Stated problem:
Reproduce only the top of the records, down to and including the line containing "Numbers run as".

════════════════════

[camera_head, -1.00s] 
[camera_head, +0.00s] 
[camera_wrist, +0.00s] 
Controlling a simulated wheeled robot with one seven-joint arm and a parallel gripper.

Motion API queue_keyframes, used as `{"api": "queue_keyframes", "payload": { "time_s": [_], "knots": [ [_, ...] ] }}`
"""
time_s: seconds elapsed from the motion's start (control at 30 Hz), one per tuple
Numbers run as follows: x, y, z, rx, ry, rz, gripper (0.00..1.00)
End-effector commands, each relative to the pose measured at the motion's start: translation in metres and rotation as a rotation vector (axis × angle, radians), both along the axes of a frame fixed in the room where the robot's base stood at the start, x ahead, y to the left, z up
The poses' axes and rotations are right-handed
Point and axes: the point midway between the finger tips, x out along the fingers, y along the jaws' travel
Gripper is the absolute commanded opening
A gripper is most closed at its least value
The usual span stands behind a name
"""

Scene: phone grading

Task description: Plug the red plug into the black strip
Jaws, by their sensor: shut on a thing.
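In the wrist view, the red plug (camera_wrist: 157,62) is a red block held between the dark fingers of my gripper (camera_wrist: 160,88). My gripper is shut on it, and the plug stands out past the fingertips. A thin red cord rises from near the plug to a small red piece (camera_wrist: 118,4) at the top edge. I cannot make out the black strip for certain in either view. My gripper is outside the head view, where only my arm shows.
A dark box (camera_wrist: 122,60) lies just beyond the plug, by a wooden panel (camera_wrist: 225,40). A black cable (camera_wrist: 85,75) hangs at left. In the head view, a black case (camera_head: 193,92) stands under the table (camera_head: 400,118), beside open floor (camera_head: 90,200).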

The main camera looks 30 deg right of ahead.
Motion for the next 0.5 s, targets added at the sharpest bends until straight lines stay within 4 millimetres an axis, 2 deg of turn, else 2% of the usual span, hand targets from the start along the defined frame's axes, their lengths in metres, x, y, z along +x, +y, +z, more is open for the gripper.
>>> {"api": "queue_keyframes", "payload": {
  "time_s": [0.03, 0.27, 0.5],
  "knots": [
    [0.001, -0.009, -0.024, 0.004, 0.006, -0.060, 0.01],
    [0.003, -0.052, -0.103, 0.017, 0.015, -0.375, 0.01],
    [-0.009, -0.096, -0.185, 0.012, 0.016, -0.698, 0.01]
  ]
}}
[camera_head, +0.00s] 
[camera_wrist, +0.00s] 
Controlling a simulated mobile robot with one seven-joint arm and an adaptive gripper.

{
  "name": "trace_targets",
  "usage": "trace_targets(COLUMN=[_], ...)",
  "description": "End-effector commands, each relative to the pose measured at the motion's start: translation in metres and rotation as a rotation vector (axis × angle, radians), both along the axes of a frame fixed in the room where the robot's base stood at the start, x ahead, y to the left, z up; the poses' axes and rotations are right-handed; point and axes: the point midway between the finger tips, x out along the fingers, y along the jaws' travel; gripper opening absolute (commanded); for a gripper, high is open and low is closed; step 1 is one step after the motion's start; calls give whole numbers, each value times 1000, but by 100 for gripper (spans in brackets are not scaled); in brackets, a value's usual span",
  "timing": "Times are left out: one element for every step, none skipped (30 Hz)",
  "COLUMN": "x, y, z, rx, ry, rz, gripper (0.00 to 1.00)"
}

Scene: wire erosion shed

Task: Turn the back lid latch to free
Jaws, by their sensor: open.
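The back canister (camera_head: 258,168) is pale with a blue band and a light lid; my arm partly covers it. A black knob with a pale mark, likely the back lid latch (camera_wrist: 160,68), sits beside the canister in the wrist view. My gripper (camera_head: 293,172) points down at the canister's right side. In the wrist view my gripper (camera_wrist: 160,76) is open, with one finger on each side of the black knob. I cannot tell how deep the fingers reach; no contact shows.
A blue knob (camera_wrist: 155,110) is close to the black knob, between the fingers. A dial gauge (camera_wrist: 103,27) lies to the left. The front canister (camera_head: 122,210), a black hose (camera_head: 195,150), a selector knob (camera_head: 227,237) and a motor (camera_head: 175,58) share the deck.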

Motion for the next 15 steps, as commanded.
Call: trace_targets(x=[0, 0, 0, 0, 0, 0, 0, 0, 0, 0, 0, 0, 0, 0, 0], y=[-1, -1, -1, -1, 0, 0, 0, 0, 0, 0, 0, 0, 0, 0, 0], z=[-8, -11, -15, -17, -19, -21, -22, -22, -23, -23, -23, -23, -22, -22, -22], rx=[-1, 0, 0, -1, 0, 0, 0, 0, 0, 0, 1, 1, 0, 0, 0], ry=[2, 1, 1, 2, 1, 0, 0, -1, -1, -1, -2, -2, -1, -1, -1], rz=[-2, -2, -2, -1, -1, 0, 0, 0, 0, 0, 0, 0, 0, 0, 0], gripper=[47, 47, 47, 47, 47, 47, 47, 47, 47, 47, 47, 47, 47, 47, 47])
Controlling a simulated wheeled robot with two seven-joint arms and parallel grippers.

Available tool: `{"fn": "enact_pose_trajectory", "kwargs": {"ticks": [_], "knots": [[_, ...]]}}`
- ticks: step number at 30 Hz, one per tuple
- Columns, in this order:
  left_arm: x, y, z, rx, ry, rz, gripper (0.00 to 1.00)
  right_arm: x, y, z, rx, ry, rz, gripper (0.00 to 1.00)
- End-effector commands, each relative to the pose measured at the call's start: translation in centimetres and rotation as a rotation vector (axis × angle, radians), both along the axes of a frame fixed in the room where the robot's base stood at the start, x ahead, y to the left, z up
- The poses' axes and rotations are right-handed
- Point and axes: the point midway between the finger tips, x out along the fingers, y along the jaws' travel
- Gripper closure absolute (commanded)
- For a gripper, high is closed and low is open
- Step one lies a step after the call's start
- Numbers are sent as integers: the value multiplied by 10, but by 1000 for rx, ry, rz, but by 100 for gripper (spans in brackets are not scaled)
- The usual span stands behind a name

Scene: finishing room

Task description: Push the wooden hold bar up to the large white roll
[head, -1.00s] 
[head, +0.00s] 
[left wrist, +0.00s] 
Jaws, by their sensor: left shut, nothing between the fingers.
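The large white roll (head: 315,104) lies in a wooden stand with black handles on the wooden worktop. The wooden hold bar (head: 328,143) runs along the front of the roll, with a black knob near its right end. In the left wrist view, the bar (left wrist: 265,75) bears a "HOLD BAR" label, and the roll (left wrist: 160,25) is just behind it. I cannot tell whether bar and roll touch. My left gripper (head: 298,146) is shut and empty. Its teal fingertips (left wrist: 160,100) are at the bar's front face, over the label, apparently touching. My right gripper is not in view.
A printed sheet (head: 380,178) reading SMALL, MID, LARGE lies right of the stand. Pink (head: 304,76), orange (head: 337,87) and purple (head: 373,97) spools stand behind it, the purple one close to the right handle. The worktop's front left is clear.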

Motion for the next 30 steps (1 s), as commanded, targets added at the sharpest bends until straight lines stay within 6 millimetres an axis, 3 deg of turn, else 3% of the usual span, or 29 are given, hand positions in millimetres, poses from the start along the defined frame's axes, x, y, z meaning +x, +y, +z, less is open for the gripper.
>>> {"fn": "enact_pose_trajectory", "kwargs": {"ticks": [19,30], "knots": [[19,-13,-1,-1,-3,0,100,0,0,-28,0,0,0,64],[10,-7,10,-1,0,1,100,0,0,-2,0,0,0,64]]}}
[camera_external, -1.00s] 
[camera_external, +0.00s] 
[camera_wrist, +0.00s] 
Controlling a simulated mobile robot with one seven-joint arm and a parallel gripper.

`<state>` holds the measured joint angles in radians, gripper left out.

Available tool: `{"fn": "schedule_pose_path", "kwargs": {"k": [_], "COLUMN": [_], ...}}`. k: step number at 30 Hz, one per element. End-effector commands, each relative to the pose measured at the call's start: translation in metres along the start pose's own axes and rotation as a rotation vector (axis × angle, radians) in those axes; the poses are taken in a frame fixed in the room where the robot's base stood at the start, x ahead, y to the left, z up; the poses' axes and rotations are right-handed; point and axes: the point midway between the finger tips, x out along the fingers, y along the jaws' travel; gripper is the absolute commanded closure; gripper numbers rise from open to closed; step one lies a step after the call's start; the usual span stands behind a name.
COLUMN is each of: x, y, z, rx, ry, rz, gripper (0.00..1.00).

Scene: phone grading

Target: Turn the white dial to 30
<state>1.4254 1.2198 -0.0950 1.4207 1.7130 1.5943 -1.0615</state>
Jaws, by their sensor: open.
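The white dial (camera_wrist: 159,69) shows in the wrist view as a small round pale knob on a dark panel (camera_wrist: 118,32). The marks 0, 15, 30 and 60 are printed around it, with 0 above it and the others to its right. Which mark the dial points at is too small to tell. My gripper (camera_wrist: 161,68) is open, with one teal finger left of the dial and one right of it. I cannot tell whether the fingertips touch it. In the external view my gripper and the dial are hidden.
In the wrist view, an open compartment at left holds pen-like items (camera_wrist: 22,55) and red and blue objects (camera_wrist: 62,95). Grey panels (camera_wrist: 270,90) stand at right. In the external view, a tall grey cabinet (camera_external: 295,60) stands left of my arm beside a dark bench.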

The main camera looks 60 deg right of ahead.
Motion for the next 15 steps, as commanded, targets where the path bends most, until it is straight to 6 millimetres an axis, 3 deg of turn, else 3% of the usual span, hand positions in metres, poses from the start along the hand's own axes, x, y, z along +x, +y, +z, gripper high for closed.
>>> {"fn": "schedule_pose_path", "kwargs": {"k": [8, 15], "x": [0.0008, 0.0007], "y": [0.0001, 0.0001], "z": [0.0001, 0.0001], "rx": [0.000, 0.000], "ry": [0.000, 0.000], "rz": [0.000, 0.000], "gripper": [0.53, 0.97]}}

════════════════════

Exercise answer:
[camera_head, -1.00s] 
[camera_head, +0.00s] 
[camera_wrist, +0.00s] 
Controlling a simulated wheeled robot with one seven-joint arm and a parallel gripper.

Motion API queue_keyframes, used as `{"api": "queue_keyframes", "payload": { "time_s": [_], "knots": [ [_, ...] ] }}`
"""
time_s: seconds elapsed from the motion's start (control at 30 Hz), one per tuple
Numbers run as follows: x, y, z, rx, ry, rz, gripper (0.00..1.00)

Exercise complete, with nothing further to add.